● **REQUIREMENTS**
From the listing below, extract every line in which the word "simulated" appears.

● **SOURCE DATA**
▼

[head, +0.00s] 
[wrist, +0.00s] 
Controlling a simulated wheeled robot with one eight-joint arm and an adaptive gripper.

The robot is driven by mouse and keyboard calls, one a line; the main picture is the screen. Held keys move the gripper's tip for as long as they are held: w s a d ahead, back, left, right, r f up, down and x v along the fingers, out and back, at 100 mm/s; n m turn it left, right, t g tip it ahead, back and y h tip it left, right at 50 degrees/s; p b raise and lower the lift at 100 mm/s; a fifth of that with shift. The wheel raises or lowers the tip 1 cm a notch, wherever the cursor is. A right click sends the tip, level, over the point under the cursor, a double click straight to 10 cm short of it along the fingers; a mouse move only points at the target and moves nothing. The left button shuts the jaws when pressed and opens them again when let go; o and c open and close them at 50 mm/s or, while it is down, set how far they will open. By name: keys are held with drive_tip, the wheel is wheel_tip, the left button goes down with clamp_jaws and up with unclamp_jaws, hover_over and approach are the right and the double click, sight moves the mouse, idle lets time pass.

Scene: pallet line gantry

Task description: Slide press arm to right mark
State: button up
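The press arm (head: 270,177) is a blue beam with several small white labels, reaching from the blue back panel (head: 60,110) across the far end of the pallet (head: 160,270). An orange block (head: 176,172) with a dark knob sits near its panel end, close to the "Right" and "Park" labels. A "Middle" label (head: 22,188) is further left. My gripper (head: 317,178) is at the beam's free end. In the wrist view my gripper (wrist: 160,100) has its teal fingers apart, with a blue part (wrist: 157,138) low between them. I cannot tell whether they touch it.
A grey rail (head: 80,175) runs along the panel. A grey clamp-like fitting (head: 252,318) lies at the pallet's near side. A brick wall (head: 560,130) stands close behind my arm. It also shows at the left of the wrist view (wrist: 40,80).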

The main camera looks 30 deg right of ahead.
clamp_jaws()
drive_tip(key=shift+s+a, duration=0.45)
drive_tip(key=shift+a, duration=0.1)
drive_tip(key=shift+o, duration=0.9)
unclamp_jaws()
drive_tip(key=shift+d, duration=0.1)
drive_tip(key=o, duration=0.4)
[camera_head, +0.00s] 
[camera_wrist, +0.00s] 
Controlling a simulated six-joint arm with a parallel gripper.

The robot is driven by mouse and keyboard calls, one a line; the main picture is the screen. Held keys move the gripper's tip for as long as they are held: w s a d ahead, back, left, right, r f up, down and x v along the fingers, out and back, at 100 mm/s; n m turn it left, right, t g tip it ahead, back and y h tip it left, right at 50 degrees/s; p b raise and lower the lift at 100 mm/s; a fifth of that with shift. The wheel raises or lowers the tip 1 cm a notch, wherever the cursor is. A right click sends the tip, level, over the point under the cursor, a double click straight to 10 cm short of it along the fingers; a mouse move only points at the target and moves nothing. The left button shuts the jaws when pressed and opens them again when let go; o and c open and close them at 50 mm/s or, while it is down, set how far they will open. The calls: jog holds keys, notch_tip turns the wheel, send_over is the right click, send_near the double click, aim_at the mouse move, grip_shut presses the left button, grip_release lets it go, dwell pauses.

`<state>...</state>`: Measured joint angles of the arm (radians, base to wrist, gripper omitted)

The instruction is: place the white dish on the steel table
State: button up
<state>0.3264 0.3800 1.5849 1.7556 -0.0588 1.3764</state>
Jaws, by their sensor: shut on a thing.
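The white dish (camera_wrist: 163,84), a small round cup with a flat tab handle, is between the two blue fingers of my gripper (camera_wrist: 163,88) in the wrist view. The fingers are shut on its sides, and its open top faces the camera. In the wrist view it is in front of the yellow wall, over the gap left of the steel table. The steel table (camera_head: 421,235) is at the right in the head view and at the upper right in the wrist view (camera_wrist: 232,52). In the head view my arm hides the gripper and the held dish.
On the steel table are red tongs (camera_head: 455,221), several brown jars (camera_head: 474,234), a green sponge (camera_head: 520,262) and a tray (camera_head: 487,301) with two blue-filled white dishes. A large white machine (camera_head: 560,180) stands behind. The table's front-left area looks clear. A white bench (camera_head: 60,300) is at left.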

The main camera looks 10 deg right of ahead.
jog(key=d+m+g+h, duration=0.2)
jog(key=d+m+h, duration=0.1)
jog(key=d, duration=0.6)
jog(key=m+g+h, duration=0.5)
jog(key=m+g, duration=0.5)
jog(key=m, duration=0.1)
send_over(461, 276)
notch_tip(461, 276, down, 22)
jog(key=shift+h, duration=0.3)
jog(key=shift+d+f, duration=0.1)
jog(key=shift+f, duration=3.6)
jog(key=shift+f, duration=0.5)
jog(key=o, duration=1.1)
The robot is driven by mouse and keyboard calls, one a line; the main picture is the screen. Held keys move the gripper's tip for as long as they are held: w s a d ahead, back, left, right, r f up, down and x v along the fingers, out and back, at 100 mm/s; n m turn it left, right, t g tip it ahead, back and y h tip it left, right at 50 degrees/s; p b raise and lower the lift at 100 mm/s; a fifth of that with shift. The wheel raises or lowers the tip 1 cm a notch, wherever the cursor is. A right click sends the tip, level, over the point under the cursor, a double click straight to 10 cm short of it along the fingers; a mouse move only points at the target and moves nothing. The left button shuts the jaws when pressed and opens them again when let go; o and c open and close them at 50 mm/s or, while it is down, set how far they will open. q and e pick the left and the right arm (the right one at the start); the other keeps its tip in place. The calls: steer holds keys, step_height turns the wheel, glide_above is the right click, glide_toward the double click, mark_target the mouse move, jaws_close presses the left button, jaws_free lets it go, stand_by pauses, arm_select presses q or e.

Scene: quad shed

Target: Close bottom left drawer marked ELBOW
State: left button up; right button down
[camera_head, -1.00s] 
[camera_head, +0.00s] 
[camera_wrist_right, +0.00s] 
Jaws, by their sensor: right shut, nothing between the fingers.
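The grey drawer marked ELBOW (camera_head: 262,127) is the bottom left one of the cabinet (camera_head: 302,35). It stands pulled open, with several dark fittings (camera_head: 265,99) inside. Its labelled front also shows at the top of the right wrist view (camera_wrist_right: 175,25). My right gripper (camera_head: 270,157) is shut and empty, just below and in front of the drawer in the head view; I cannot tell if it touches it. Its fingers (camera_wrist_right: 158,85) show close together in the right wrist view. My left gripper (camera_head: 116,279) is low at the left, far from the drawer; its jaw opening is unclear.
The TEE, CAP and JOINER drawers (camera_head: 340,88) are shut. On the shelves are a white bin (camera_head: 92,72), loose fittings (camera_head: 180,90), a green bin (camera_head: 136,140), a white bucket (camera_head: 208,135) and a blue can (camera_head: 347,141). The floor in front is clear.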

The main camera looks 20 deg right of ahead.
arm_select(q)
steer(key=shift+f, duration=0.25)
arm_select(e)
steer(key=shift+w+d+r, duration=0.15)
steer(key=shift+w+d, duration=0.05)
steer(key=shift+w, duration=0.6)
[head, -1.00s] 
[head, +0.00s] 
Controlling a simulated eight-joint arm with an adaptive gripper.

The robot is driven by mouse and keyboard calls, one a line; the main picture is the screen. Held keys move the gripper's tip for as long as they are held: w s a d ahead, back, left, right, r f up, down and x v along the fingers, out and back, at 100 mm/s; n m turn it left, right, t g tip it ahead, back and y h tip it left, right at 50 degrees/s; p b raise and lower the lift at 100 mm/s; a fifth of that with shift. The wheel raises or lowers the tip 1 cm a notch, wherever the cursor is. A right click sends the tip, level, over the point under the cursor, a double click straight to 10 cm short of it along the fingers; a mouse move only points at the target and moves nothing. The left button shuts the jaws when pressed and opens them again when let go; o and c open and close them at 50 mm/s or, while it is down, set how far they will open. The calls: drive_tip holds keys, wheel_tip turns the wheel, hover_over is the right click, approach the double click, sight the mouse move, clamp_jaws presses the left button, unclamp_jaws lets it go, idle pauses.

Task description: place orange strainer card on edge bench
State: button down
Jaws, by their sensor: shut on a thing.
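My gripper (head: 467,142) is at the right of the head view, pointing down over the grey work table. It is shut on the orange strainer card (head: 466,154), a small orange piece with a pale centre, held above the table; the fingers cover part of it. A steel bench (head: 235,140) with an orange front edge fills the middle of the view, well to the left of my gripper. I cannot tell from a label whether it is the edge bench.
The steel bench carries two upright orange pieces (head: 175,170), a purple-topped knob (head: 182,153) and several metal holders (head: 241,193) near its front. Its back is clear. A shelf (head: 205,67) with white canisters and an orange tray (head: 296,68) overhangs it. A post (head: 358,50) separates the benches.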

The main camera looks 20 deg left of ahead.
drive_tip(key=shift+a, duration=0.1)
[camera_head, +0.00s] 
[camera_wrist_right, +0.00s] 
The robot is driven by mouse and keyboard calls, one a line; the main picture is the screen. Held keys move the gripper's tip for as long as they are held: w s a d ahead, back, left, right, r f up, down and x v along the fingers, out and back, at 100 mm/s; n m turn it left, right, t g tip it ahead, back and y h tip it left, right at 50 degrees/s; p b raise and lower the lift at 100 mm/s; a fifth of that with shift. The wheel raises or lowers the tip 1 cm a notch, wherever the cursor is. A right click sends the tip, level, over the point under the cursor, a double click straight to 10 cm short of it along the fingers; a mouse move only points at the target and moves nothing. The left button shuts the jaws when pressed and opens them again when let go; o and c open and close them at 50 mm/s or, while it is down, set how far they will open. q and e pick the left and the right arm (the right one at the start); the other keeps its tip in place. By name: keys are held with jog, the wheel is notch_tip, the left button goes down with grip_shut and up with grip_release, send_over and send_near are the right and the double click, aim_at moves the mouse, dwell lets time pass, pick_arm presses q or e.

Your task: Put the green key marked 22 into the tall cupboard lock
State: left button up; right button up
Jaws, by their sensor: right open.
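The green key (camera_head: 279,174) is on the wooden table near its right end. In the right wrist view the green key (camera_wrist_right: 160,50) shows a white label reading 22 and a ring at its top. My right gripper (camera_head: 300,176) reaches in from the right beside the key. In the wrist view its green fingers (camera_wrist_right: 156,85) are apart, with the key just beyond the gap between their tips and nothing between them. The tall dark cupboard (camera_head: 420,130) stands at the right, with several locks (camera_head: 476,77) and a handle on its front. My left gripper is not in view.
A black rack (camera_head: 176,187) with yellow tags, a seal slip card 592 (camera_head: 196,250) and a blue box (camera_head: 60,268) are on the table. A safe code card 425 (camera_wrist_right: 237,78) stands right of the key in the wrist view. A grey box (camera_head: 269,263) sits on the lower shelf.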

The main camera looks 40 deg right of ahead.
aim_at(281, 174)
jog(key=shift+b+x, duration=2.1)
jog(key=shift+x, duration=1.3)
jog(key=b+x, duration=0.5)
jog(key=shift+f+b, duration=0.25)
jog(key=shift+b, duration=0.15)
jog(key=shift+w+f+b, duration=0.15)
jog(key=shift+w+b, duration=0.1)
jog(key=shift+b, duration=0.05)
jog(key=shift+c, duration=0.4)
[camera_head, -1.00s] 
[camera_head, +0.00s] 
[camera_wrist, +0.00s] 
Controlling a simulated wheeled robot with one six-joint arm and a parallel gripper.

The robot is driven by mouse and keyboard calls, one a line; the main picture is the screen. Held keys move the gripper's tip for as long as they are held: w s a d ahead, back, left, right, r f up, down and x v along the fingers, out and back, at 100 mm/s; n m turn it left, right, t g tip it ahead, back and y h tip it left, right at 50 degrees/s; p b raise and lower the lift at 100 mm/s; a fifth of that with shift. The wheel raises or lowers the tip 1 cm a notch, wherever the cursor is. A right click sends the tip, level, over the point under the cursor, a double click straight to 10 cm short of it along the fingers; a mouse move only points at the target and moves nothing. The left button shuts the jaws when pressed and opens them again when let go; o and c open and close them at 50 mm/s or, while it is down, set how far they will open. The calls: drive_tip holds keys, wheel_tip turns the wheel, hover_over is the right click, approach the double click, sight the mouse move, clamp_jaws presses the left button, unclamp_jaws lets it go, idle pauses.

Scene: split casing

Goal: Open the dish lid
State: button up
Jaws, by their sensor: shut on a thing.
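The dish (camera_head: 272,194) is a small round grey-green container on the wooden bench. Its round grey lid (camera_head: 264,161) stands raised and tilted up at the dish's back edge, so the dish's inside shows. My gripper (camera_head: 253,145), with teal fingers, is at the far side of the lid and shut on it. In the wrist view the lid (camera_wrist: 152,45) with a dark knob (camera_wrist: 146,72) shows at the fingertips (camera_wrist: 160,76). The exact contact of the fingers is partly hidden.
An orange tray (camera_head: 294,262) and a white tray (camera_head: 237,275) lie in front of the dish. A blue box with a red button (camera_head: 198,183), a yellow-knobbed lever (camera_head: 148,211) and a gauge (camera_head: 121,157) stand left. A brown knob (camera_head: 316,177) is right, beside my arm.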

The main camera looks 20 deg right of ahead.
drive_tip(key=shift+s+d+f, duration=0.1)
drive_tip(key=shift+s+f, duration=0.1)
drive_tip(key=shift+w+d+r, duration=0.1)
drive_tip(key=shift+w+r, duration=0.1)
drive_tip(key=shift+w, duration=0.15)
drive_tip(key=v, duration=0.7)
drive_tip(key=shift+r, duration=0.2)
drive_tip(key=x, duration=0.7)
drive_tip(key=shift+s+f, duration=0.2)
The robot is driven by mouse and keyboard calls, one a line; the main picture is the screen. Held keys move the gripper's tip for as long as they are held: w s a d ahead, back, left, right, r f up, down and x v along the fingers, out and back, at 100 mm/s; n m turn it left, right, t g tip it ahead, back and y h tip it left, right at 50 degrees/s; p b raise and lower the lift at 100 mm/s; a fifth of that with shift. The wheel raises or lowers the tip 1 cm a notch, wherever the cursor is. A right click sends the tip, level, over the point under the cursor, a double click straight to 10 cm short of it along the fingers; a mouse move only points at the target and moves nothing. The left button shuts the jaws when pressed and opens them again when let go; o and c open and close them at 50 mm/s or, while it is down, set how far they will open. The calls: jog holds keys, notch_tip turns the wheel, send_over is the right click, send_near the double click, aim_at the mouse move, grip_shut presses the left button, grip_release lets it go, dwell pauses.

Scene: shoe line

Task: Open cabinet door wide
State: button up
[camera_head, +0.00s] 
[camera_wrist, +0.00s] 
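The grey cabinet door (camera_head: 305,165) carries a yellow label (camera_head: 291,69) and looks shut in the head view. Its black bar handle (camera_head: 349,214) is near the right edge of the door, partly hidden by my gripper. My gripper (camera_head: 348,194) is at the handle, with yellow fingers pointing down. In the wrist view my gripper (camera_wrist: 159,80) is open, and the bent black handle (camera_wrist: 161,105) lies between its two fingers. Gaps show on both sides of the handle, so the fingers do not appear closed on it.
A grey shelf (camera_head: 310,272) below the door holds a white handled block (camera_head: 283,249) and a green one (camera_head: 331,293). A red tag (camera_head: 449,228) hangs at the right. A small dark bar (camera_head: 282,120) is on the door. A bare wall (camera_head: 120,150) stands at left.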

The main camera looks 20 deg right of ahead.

▲

● **FINAL ANSWER**
Controlling a simulated wheeled robot with one eight-joint arm and an adaptive gripper.
Controlling a simulated six-joint arm with a parallel gripper.
Controlling a simulated eight-joint arm with an adaptive gripper.
Controlling a simulated wheeled robot with one six-joint arm and a parallel gripper.

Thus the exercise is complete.